** Begin The input **

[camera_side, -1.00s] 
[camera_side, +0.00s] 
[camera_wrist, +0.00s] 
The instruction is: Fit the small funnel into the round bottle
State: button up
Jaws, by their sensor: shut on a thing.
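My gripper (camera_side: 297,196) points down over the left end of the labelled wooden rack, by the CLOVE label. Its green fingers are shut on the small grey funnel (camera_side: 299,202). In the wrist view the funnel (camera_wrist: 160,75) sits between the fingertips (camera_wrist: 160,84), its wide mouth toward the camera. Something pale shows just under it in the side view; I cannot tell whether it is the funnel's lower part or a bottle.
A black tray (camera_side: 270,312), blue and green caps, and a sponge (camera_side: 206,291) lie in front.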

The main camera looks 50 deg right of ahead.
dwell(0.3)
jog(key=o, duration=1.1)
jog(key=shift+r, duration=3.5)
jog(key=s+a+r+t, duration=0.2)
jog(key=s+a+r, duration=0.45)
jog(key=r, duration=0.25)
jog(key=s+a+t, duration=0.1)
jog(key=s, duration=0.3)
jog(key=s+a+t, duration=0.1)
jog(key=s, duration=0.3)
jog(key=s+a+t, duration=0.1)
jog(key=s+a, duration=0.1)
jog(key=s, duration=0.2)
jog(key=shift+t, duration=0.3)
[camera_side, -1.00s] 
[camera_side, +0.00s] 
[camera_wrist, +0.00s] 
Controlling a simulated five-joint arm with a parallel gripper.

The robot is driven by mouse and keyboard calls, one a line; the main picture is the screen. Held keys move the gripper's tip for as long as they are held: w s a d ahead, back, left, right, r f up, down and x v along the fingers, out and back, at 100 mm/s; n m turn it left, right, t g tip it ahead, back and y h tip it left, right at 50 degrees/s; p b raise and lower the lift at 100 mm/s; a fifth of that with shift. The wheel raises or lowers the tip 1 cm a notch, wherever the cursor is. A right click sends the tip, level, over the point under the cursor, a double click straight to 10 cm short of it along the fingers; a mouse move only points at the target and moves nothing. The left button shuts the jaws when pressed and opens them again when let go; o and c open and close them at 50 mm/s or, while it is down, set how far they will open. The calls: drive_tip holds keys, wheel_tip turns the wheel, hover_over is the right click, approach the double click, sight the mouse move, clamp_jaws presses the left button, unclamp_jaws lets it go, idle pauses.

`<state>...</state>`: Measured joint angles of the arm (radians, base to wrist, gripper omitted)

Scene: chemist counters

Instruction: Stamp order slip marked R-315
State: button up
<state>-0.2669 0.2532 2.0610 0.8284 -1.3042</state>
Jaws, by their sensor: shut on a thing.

** End The input **

Task directions: The lines from the one containing "The main camera looks 50 deg right of ahead." to the one containing "Controlling a simulated", both included, are to be extracted exactly; give no other line.

Task result:
The main camera looks 50 deg right of ahead.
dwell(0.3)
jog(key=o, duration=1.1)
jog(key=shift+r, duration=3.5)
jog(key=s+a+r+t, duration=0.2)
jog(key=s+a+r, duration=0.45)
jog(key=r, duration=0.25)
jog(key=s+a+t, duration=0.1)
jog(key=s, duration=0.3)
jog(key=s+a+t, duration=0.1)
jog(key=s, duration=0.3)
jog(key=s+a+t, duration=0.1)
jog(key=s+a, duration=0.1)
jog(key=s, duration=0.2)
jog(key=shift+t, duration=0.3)
[camera_side, -1.00s] 
[camera_side, +0.00s] 
[camera_wrist, +0.00s] 
Controlling a simulated five-joint arm with a parallel gripper.

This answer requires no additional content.